I found a data issue that you may/may not be able to fix, depending upon the pull from the feed. The play.penalty_yds data is unsigned, therefore, it does not accurately reflect the yardage gained/lost. All data is a positive integer value.

For example, if Seattle was in possession and had an offensive holding penalty, one would expect the play.penalty_yds to contain -10, yet the actual data contained currently would be 10. If Denver was in possession and there was a defensive encroachment penalty, one would expect the play.penalty_yds to contain 5.

Without properly signed data, it forces a string match within play.description for 'PENALTY on {team}', which may return inaccurate results in the event there were multiple penalties on the play (For example, gsis_id=2009092011, drive_id=4, play_id=836).

The column drive.penalty_yards is accurately signed, but is a composite of all plays within that drive, which does not break down the penalty yards on each particular team, let alone individual plays.

Obviously, this issue is dependent upon what data can be extracted from the data feed, so a fix may not be possible... but, it would be really nice to have! Thanks in advance for taking a look at the issue!

BurntSushi commented 10 years ago

Hmm. I'm looking at the schema for the play table, and it says that the type of penalty_yds is smallint, which is a signed type. (Trivia: PostgreSQL does not have unsigned integers. nfldb adds a usmallint domain which is really just a constraint making sure that column never holds negative integers.)

Aside from that though, you are absolutely right that this is a problem. But it's a problem with the data, unfortunately. Even in nflgame, it looks like there are no plays with negative penalty yards, so that tells me that the source data just reports penalty yards as an absolute value.

There's really only one good way to solve this. nflgame needs to look at plays with penalties and give the penalty_yds field a sign.

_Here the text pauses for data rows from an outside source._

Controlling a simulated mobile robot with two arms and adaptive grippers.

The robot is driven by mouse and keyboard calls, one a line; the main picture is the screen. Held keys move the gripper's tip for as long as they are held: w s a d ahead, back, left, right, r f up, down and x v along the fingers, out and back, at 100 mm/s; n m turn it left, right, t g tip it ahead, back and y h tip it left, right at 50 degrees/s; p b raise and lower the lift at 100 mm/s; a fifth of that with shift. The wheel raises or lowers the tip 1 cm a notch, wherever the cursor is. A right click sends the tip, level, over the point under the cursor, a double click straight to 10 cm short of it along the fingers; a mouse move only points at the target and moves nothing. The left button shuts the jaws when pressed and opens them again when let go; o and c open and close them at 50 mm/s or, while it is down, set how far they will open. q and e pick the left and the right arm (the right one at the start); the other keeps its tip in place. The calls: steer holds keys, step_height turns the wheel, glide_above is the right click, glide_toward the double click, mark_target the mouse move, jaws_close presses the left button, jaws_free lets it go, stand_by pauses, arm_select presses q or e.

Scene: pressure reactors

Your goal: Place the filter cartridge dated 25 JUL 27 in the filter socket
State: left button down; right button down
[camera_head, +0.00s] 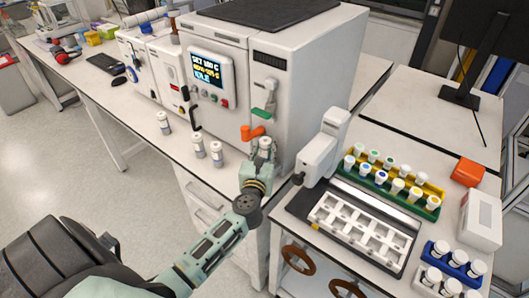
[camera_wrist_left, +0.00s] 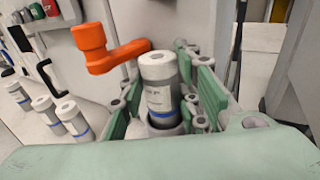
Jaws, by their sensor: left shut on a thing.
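My left gripper (camera_head: 262,160) is at the front right corner of the big white machine, shut around a white filter cartridge (camera_head: 266,143). In the left wrist view this cartridge (camera_wrist_left: 158,75) stands upright between the green fingers, with a pale label and a blue band low down. Its label print is too small to read. Three similar cartridges stand upright on the bench to the left: one (camera_head: 163,123) farther off, and two closer together, (camera_head: 198,146) and (camera_head: 217,155). My right gripper is not in view.
An orange lever (camera_wrist_left: 105,48) sticks out close beside the held cartridge. The white machine (camera_head: 318,85) stands right behind the gripper. At right, a small white device (camera_head: 322,150), a grey-white tray (camera_head: 362,226) and racks of vials crowd the side table.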

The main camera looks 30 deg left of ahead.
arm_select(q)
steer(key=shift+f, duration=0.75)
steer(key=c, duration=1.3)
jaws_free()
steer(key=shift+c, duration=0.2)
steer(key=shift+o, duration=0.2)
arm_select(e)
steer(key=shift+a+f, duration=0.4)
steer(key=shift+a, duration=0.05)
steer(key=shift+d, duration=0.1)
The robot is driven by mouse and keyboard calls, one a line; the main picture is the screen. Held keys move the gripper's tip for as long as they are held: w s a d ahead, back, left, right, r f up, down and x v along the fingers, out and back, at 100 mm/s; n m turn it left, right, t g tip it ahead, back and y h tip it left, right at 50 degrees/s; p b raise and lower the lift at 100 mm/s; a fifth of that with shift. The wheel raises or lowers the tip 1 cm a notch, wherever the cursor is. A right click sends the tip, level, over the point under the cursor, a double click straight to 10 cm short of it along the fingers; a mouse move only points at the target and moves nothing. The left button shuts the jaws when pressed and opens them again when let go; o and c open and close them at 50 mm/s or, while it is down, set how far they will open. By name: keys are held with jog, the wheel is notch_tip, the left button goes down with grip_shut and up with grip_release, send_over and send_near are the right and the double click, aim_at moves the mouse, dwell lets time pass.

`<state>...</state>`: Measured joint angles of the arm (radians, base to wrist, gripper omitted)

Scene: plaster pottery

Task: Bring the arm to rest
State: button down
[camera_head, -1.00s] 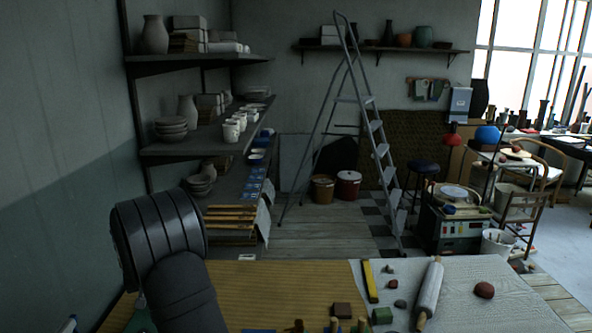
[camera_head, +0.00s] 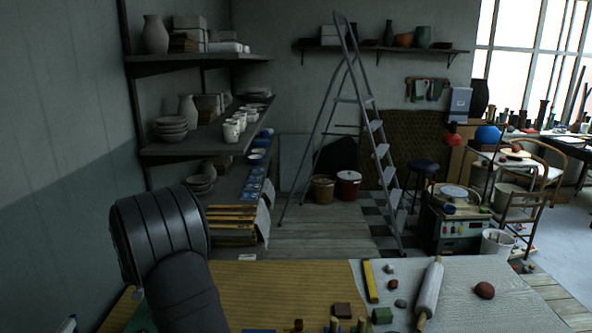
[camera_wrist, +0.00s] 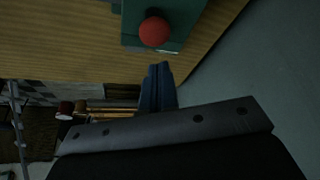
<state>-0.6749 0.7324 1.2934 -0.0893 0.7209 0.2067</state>
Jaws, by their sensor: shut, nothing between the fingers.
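My gripper (camera_wrist: 157,88) shows in the wrist view. Its two blue-grey fingers lie side by side, closed, with nothing between them. In that view the fingertips are just below a red ball (camera_wrist: 154,32), which sits on a green surface (camera_wrist: 186,14); the gap in depth between them is hard to judge. In the head view my dark arm links fill the lower left, and the gripper itself is hidden or out of frame there.
The wooden worktable (camera_head: 290,279) holds a rolling pin (camera_head: 429,291), a yellow bar (camera_head: 371,281), a reddish-brown lump (camera_head: 484,290) and several small blocks. Wall shelves (camera_head: 205,137) with pottery stand behind my arm on the left. A stepladder (camera_head: 375,130) stands beyond the table.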

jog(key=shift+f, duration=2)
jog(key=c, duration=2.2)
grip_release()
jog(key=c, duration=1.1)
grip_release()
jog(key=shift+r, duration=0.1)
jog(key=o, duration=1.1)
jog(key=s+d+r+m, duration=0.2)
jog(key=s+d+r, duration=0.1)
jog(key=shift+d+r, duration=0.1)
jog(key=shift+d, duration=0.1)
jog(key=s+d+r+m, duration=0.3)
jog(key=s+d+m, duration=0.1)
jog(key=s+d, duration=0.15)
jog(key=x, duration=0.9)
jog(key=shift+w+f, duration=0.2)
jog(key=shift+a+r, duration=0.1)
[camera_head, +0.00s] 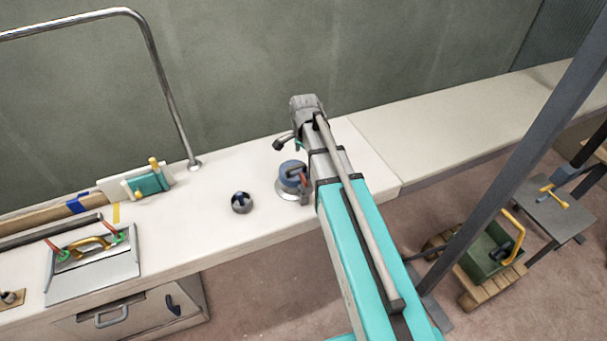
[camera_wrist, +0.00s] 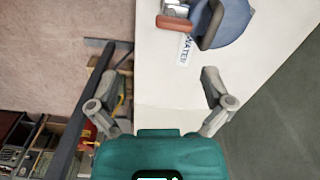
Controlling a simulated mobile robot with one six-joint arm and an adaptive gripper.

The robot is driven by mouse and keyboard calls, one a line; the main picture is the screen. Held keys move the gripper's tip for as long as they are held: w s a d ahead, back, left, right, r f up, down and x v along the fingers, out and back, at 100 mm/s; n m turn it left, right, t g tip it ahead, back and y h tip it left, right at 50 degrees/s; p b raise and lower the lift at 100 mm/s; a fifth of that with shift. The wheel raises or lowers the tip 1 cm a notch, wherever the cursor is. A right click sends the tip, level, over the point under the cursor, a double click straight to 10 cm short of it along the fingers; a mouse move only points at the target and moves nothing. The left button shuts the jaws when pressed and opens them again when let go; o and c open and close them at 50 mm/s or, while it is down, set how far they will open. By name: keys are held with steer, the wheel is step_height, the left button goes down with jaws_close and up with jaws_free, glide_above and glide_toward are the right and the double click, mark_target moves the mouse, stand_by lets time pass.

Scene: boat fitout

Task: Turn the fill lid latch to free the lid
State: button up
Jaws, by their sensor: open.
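The fill lid (camera_head: 291,169) is a blue round cap on a metal base on the white counter, just left of my arm. It also shows at the top of the wrist view (camera_wrist: 232,22), cut off by the edge. The latch (camera_head: 303,181) has a red handle at the lid's right side; in the wrist view the red handle (camera_wrist: 172,24) lies left of the lid. My gripper (camera_wrist: 160,82) is open and empty, its two fingers spread apart. The lid and latch lie beyond the fingertips, not between them. In the head view my arm hides most of the gripper.
A label reading "WATER" (camera_wrist: 185,50) lies beside the lid. A dark round fitting (camera_head: 241,202) sits left of the lid on the counter (camera_head: 215,228). A metal rail (camera_head: 165,80) rises farther left. The counter to the right (camera_head: 450,120) is clear. A grey post (camera_head: 510,165) stands at right.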

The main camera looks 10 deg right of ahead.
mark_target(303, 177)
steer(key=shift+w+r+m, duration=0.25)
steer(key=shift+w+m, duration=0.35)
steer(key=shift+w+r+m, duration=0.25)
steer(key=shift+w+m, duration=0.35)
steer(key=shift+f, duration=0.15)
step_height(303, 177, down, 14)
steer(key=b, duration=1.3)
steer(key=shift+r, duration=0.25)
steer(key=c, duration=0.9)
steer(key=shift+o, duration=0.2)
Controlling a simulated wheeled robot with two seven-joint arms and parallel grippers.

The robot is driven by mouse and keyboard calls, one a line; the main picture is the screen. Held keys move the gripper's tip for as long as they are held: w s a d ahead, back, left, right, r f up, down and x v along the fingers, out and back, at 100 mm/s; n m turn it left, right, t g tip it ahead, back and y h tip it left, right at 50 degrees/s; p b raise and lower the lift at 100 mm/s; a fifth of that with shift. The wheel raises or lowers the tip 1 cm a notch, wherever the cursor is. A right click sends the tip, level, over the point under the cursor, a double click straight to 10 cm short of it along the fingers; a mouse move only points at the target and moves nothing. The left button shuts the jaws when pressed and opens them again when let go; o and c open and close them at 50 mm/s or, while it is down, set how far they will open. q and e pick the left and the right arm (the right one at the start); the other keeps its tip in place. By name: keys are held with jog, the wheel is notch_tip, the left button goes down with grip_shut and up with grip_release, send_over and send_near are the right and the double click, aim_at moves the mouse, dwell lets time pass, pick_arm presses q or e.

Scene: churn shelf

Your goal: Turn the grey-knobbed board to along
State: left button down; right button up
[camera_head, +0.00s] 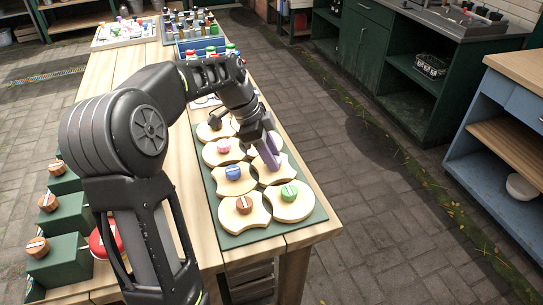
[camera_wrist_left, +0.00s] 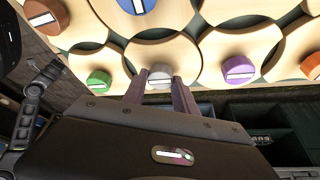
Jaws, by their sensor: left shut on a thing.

That way, the data is always correct regardless of where you look at it.

But as you said, this is complex and hard to get right. That's a good reason for it to be in the library. :-)

Anyway, I'll accept this issue. I'm happy to receive a PR (for nflgame---nfldb shouldn't require any modification for this fix other than a complete rebuild of the database), but otherwise, I'll work on it when I get a chance.

cptrguru commented 10 years ago

I've had this issue in the back of my mind all day. One thing that popped into my mind was that making the play.penalty_yds value negative if the possession team is the offending team, yet having a positive value for a defensive penalty, may be problematic... It would force a reference to play.pos_team for negative values in play.penalty_yds, yet an ambiguous join with game.away_team and game_home_team where they are not equal to play.pos_team for finding who was on defense.

I think the best solution would be to add a column to the play table (maybe play.penalty_team) to identify the offending team. This would allow one to do a simple group by to find the total penalties and yards for each team.

Thoughts?

BurntSushi commented 10 years ago

yet an ambiguous join with game.away_team and game_home_team where they are not equal to play.pos_team for finding who was on defense

I think a little SQL trickery is in order. :-)

SELECT
    p.penalty_yds, p.pos_team,
    COALESCE(
      NULLIF(g.home_team, p.pos_team),
      NULLIF(g.away_team, p.pos_team)
    ) AS def_team
FROM play AS p
LEFT JOIN game AS g ON g.gsis_id = p.gsis_id
WHERE p.gsis_id = '2014020200' AND p.penalty_yds > 0;

This outputs:

 penalty_yds | pos_team | def_team 
-------------+----------+----------
          10 | SEA      | DEN
          15 | DEN      | SEA
          10 | SEA      | DEN
          20 | DEN      | SEA
          10 | DEN      | SEA
          15 | DEN      | SEA
          10 | SEA      | DEN
           5 | DEN      | SEA
           5 | DEN      | SEA
          10 | DEN      | SEA
           4 | SEA      | DEN
          10 | SEA      | DEN
          15 | SEA      | DEN
           4 | SEA      | DEN
           5 | SEA      | DEN

I think the best solution would be to add a column to the play table (maybe play.penalty_team) to identify the offending team. This would allow one to do a simple group by to find the total penalties and yards for each team.

Despite the SQL trickery above, I think I have to agree with you to some extent. Although, part of me thinks it might be better to add a column def_team instead. I think it would have greater utility in general. The penalty team could then be determined with a simple CASE expression on the sign of penalty_yds.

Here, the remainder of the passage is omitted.